Select from the records below every line that has the word "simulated" in it.

(Robot task records)
☆ ☆ ☆ ☆
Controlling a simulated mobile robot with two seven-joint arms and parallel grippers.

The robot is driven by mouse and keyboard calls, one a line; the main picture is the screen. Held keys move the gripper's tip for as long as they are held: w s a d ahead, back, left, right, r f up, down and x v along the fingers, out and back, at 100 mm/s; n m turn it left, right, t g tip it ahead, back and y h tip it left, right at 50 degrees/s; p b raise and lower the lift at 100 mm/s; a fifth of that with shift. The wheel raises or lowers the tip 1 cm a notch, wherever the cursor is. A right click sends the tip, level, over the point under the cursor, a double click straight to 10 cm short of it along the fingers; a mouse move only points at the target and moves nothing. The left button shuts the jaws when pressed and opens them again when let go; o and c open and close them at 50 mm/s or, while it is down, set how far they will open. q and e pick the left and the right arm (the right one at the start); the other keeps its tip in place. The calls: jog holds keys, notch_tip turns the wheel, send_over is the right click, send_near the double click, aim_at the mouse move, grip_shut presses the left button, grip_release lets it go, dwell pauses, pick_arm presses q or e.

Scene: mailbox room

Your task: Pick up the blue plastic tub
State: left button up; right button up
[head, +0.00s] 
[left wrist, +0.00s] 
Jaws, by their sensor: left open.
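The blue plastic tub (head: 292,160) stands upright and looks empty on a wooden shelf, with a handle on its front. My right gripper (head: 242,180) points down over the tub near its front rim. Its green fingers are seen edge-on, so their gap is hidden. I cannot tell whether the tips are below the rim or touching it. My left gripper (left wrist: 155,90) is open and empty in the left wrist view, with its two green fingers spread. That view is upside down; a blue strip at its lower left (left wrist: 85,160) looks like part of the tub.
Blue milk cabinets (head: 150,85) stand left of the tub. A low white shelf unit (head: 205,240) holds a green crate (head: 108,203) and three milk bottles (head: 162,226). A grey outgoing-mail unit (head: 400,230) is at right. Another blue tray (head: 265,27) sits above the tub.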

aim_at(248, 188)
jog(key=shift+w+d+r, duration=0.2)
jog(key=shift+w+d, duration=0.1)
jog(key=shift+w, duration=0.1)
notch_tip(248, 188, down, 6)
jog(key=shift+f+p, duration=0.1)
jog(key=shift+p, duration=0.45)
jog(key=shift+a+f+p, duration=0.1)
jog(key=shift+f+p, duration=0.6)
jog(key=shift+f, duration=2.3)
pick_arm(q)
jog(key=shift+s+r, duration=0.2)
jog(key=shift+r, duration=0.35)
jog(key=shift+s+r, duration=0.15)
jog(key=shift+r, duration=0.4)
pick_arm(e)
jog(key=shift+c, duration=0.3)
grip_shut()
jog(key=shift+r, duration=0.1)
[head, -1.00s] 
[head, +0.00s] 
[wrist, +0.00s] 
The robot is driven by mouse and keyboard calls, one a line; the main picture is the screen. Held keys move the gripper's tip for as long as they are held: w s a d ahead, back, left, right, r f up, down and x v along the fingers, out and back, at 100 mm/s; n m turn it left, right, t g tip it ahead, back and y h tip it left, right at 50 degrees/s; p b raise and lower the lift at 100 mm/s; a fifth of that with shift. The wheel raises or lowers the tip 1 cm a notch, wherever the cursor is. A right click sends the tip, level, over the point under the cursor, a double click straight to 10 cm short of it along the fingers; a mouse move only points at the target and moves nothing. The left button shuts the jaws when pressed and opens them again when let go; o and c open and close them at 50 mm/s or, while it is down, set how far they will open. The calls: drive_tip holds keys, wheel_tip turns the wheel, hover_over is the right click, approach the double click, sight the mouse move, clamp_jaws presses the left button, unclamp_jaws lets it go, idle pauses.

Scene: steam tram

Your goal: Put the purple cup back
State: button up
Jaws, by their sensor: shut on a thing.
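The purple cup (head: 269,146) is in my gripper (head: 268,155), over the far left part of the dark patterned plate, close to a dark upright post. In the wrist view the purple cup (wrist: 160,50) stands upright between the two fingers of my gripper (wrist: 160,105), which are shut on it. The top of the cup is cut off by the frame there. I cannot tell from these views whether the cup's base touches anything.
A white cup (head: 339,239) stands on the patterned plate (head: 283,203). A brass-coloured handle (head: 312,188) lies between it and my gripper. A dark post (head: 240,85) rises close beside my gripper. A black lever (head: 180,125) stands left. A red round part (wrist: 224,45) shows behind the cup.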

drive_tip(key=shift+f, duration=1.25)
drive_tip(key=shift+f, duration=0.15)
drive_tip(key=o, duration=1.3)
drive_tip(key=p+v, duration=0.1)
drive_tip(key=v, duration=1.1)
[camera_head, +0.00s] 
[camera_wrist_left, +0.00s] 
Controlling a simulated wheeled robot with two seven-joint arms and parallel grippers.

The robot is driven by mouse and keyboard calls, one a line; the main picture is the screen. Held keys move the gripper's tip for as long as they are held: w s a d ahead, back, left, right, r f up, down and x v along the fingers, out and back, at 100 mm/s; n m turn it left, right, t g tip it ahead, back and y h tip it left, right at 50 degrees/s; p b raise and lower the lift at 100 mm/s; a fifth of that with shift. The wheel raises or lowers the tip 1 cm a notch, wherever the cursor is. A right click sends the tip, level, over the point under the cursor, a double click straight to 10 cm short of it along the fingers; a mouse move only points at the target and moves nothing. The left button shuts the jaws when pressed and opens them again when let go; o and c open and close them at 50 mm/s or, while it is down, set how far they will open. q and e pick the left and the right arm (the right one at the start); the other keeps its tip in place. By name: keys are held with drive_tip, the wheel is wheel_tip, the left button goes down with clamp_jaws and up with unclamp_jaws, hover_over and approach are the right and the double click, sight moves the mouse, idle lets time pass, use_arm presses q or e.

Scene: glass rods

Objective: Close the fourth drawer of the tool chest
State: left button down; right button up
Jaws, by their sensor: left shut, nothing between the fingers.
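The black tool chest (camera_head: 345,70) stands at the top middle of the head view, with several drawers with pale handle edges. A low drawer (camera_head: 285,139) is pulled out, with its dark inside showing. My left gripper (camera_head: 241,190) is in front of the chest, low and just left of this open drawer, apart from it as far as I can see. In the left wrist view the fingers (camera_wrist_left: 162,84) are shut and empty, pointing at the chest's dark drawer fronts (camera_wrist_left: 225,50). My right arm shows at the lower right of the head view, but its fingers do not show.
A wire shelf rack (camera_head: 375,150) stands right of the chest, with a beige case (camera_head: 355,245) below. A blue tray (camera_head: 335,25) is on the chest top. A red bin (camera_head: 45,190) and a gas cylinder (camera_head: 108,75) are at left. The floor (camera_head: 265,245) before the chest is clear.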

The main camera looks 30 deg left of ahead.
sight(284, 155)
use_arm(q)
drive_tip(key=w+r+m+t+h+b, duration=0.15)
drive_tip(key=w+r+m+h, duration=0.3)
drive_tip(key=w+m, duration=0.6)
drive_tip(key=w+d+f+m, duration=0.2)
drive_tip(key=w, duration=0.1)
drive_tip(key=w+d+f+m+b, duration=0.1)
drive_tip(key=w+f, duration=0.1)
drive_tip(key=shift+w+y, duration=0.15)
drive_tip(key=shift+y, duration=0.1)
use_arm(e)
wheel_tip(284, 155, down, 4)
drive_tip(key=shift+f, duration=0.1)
☆ ☆ ☆ ☆
__The answer__
Controlling a simulated mobile robot with two seven-joint arms and parallel grippers.
Controlling a simulated wheeled robot with two seven-joint arms and parallel grippers.

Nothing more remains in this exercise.